2 Peter 1:4 NKJV says, “by which have been given to us exceedingly great and precious promises, that through these you may be partakers of the divine nature, having escaped the corruption that is in the world through lust.” We appropriate the promises of God through faith; by believing with our heart. We believe that we have been made a new creation in Christ Jesus; that the old is gone and the new has come (see 2 Corinthians 5:17). We believe that we were set free from sin (see Matthew 1:21). We consider ourselves dead to sin and alive to God (see Romans 6:11). We believe that He has given us everything we need for life and godliness (see 2 Peter 1:3).
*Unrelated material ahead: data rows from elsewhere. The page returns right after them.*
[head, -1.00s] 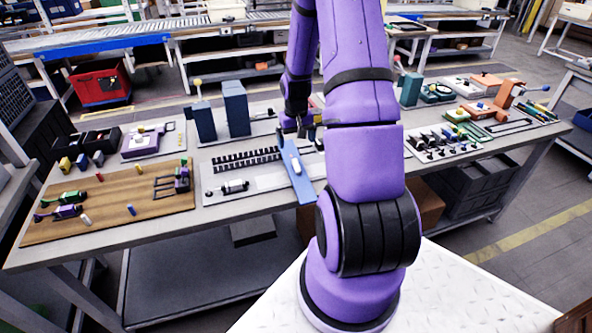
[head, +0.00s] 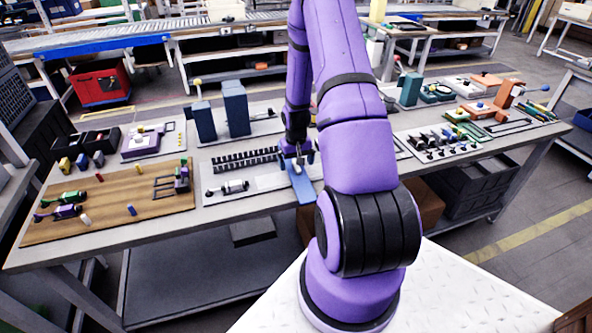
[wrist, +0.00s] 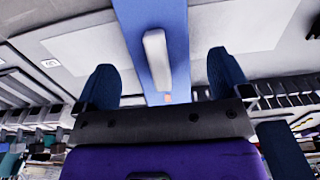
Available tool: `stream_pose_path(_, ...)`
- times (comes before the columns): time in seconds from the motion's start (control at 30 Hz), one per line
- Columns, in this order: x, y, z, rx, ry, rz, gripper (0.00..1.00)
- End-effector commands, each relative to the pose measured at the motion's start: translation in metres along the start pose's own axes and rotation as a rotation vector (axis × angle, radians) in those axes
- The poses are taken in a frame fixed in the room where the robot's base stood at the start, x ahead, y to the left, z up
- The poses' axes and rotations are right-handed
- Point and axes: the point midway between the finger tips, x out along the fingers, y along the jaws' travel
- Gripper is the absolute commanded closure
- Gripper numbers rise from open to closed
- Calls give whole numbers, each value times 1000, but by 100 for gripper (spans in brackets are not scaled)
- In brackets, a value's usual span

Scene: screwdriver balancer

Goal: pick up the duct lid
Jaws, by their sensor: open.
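The duct lid (head: 304,190) is a long flat blue strip with a pale bar-shaped handle on top. It lies at the front of the table, right of the black slotted duct (head: 245,160). My gripper (head: 298,158) is over the lid and hides its far part in the head view. In the wrist view, the blue lid (wrist: 150,15) runs up the middle, with its pale handle (wrist: 157,60) between my two dark blue fingers (wrist: 161,65). The fingers are open, with a visible gap on each side of the handle. I cannot tell their exact height above the lid.
A grey plate with a small black-and-silver part (head: 232,187) lies left of the lid. Two tall blue-grey blocks (head: 236,108) stand behind. A brown board (head: 110,215) with small parts lies left. My upper arm hides the table's middle right.

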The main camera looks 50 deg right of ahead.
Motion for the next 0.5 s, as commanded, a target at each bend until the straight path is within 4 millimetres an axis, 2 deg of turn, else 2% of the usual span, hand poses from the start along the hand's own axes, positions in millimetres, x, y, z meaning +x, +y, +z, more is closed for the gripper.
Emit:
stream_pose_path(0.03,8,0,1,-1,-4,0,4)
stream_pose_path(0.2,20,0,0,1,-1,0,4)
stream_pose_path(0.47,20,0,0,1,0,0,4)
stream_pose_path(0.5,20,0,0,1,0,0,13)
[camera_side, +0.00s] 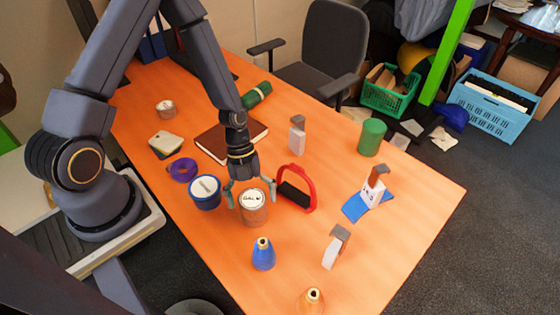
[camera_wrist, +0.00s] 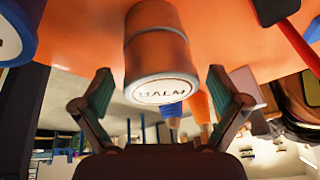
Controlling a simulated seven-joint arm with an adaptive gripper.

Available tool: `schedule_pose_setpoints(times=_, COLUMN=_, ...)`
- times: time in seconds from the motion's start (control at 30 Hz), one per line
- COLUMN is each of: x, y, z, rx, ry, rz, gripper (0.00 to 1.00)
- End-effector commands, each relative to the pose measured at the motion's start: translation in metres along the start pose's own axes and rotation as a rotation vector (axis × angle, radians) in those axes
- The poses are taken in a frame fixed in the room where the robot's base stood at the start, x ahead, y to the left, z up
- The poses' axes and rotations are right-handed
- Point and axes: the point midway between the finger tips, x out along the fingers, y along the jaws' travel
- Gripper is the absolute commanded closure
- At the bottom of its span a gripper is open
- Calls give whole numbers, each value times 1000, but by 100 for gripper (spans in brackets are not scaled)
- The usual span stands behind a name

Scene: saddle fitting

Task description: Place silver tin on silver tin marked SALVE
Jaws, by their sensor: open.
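A metal tin (camera_side: 254,214) with a white lid reading BALM stands near the middle of the table; its sides look orange-brown, like the tabletop. In the wrist view this tin (camera_wrist: 158,60) shows a seam across its side, as if two tins are stacked. Any mark on the lower part is hidden. My gripper (camera_side: 251,193) is open, with one finger on each side of the tin. In the wrist view the gripper (camera_wrist: 160,78) shows gaps between both fingers and the tin. A small greyish tin (camera_side: 166,108) stands at the far left; its label is unreadable.
A blue tin (camera_side: 205,196) stands close on the left, and a red-handled brush (camera_side: 297,192) close on the right. A blue cone bottle (camera_side: 263,254) stands in front. A purple ring (camera_side: 183,170) and brown book (camera_side: 232,142) lie behind.

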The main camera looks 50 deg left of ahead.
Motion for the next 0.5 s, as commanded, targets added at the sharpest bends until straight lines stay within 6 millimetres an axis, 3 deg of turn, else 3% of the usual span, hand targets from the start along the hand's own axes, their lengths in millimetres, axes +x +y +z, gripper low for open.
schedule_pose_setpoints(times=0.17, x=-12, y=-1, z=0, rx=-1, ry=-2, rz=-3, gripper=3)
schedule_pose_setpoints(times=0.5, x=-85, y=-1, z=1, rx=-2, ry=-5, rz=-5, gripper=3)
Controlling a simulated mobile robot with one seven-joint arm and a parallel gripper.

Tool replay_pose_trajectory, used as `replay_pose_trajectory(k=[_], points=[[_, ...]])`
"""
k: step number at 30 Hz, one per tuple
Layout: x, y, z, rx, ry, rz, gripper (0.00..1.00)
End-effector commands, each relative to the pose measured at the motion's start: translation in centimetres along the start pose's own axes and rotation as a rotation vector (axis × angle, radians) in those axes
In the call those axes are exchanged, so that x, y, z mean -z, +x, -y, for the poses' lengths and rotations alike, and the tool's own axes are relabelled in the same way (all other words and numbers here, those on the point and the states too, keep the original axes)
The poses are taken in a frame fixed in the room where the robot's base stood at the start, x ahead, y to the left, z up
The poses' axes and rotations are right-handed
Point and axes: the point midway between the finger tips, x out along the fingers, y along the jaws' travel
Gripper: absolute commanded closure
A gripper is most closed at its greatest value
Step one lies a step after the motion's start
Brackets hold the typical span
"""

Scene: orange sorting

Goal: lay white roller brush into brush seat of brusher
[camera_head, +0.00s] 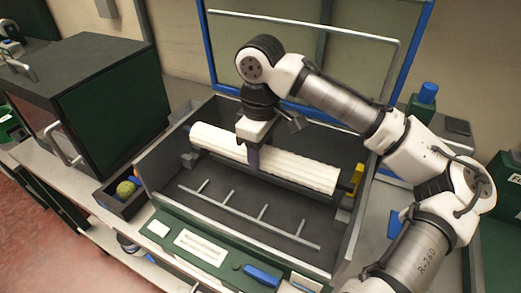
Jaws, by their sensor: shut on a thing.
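The white roller brush (302,171) is a long ribbed cylinder inside the open brusher (155,166), running from upper left to lower right. My gripper (253,158) is shut on the brush near its middle, from above. A dark bar shows just under the brush, with a yellow block (343,216) near its right end and a grey block at its left end. The brush seat is mostly hidden by the brush. I cannot tell whether the brush rests in the seat or hangs just above it.
A rack bar with several prongs (247,213) lies on the brusher floor in front. The raised lid frame (308,18) stands behind. A small box with a green-yellow ball (126,189) is at left. A dark green cabinet (95,105) stands farther left. A blue-capped bottle (427,93) is right.

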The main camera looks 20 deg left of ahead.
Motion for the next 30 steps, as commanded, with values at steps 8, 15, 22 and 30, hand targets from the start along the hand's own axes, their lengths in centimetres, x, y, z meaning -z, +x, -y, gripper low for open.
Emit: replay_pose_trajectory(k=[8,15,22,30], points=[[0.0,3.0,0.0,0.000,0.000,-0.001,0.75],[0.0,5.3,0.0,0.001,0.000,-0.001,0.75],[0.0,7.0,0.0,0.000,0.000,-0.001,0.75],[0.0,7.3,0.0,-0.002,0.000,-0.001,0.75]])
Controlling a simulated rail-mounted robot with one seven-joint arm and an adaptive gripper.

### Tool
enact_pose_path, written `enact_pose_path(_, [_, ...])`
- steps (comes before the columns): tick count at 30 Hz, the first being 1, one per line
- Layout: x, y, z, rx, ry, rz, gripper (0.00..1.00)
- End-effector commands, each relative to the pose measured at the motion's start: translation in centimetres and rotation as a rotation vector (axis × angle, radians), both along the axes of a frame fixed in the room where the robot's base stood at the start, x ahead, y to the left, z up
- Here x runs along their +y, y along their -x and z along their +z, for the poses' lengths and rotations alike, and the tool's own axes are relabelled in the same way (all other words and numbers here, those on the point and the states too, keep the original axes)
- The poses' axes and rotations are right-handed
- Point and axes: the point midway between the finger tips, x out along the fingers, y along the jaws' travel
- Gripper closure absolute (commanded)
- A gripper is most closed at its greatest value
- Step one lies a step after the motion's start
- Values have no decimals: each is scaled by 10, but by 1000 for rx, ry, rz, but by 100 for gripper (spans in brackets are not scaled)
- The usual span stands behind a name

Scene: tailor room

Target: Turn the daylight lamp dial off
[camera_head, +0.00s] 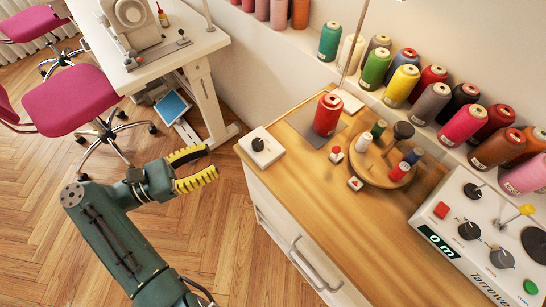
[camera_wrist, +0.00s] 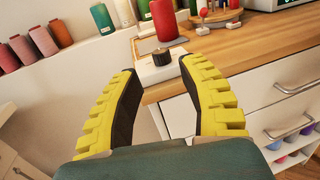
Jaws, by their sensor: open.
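A small white box with a round black dial (camera_head: 259,144) on top sits at the left corner of the wooden counter; I take it to be the lamp dial. In the wrist view the black dial (camera_wrist: 162,57) shows between and beyond my fingertips. A pale mark on the dial shows in the head view, but its setting is too small to read. My gripper (camera_head: 211,161), with yellow ribbed fingers, is open and empty. It is left of the counter's edge, apart from the box. In the wrist view my gripper (camera_wrist: 158,68) points toward the box.
A red thread spool (camera_head: 327,114) stands on a grey plate right of the box. A round wooden rack (camera_head: 376,172) with small spools and a white control machine (camera_head: 485,245) are farther right. Thread cones line the back ledge. A sewing table (camera_head: 190,45) stands at the back left.

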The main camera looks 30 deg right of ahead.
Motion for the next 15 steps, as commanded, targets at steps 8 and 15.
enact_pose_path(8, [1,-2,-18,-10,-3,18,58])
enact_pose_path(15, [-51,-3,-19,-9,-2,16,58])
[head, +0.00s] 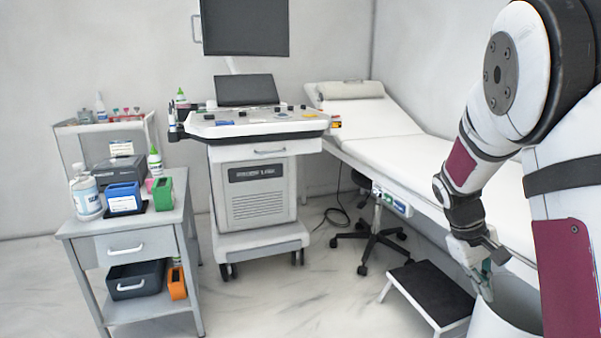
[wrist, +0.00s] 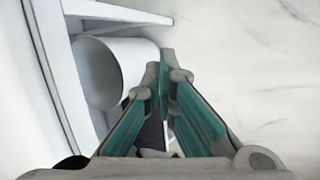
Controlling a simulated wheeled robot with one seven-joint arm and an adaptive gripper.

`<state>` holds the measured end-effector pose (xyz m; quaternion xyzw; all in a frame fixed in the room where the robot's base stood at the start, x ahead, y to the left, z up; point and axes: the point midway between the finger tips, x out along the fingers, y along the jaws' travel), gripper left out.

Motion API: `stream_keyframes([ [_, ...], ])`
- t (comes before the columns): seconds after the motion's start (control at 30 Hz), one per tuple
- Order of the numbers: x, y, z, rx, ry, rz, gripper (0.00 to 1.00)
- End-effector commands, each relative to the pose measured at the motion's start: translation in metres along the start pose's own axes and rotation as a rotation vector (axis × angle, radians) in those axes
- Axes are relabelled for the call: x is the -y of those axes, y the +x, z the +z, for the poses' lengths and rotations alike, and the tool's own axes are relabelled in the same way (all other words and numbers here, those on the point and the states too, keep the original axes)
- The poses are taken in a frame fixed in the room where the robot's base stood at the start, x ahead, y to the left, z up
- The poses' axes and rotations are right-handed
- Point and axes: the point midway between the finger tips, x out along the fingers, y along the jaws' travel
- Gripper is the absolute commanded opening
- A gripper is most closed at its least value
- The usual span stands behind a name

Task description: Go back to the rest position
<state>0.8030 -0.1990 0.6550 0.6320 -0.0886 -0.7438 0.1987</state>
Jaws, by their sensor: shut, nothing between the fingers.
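My gripper (head: 487,288) hangs at the lower right of the head view, pointing down, beside the exam couch (head: 385,143). It also shows in the wrist view (wrist: 166,62), where its two teal-sided fingers come together at the tips. It is shut and nothing shows between the fingers. My white arm runs down the right side of the head view, bent at the elbow.
A black-topped step stool (head: 431,290) stands just left of my gripper. A wheeled stool base (head: 376,237) is behind it. An ultrasound cart (head: 262,195) and a grey side trolley (head: 135,243) stand further left. Pale floor (head: 285,300) between them is clear.

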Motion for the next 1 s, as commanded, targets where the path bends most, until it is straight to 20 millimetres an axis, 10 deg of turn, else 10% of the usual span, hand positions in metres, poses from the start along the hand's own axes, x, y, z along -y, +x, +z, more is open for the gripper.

We believe that we are the righteousness of God in Christ (see 2 Corinthians 5:21). We believe that we have been crucified with Christ and that it is no longer we that live, but Christ that lives in us (see Galatians 2:20a). We believe that the life that we now live, we live by faith in and of the Son of God who loved us and gave Himself for us (see Galatians 2:20b). We believe that we can do all things through Christ who gives us strength (see Philippians 4:13). As we appropriate the promises, we begin to, with ease, being under grace and not under law, partake of the divine nature and we are thus freed from the thought and from its guilt. But we need to be freed from the guilt and strength of the thought first, if we ever want to be freed from the thought itself.

“For sin shall not have dominion over you, for you are not under law but under grace.”―Romans 6:14 NKJV

And we say grace, grace and more grace!